PRIULI, Pietro
PRIULI, Pietro. – Nacque a Venezia il 29 novembre 1568, secondogenito di Federico Priuli, figlio di Gianfrancesco, e di Sofia Gradenigo, figlia di Bartolomeo. Il padre, che apparteneva a un importante casato del patriziato veneziano, morì l’anno seguente, lasciando la guida della famiglia al fratello Francesco (1537-1592), le cui condizioni economiche dovevano essere molto floride: proprietario di una sontuosa villa a Treville nel Trevigiano, poté farsi eleggere procuratore di S. Marco ‘per denari’ nella guerra di Cipro (mediante l’offerta della forte somma di 20.000 ducati). In campo politico Francesco Priuli aderiva agli orientamenti oligarchici e filocuriali del patriziato ‘vecchio’: ciò gli consentì di combinare nel 1589 per il nipote Pietro un sontuoso matrimonio con Paolina Foscarini, figlia del procuratore di S. Marco Giacomo Foscarini, massimo esponente del patriziato più conservatore, che garantì al genero una dote sicuramente superiore ai 20.000 ducati. Dal matrimonio di Pietro sarebbero nati i figli Federico e Sofia (che si fece monaca nel monastero veneziano di S. Martino).
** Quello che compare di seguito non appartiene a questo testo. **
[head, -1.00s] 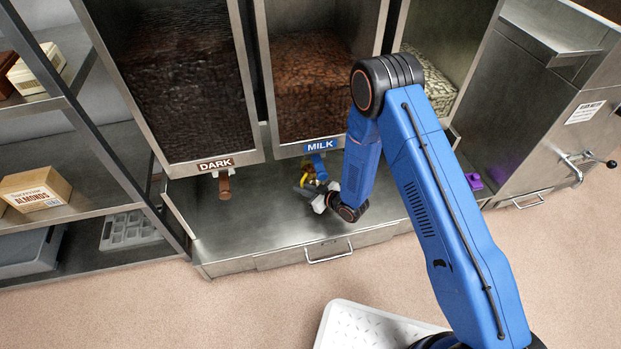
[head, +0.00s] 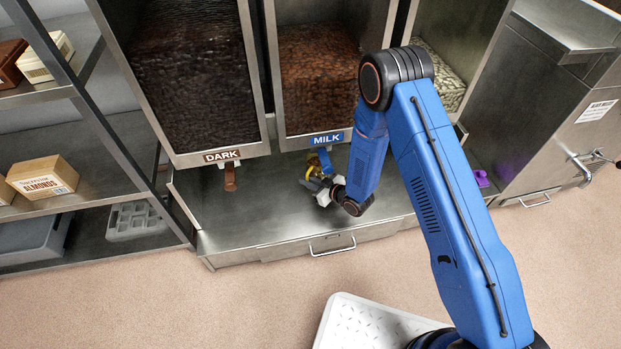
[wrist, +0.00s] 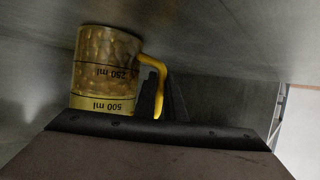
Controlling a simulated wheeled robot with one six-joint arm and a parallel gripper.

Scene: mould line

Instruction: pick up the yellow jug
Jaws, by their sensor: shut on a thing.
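The yellow jug (wrist: 105,70) fills the upper left of the wrist view. It is a clear measuring cup with a yellow handle, a yellow band and 250 ml and 500 ml marks, which read upside down here. Brownish contents show through its wall. My gripper (wrist: 165,88) is shut on the jug's handle; the fingers are dark and partly hidden behind it. In the head view my gripper (head: 323,186) is under the MILK hopper, and only a little yellow of the jug shows beside it. I cannot tell whether the jug touches the counter.
The MILK hopper (head: 317,85) with a blue spout hangs just above the jug. The DARK hopper (head: 195,80) and its brown spout are to the left. The steel counter (head: 250,215) is clear at its front left. A purple object (head: 482,178) lies to the right.
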I genealogisti tacciono sul modo in cui Pietro trascorse i quindici anni della sua vita tra la conclusione del matrimonio e l’ambasceria di Francia del 1605. Fondamentale perciò la lettera con cui l’ambasciatore francese a Venezia, Philippe Canaye de Fresnes, lo presentò a Nicolas de Neufville, signore di Villeroy, segretario di Stato di Enrico IV. Priuli aveva un numeroso e potente parentado ed era un gentiluomo ricco e splendido. Dopo la morte dello zio Francesco, poté contare sull’affettuosa protezione di quell’Antonio Priuli, già ambasciatore in Francia e procuratore di S. Marco, che era solo un lontano parente e che tuttavia «l’ayme comme son propre fils». Lo stesso Canaye e i carteggi diplomatici mantovani informano altresì degli stretti legami di Pietro con il duca di Mantova Vincenzo Gonzaga e con i suoi rappresentanti a Venezia, che si concretizzarono fra l’altro in significativi scambi di doni.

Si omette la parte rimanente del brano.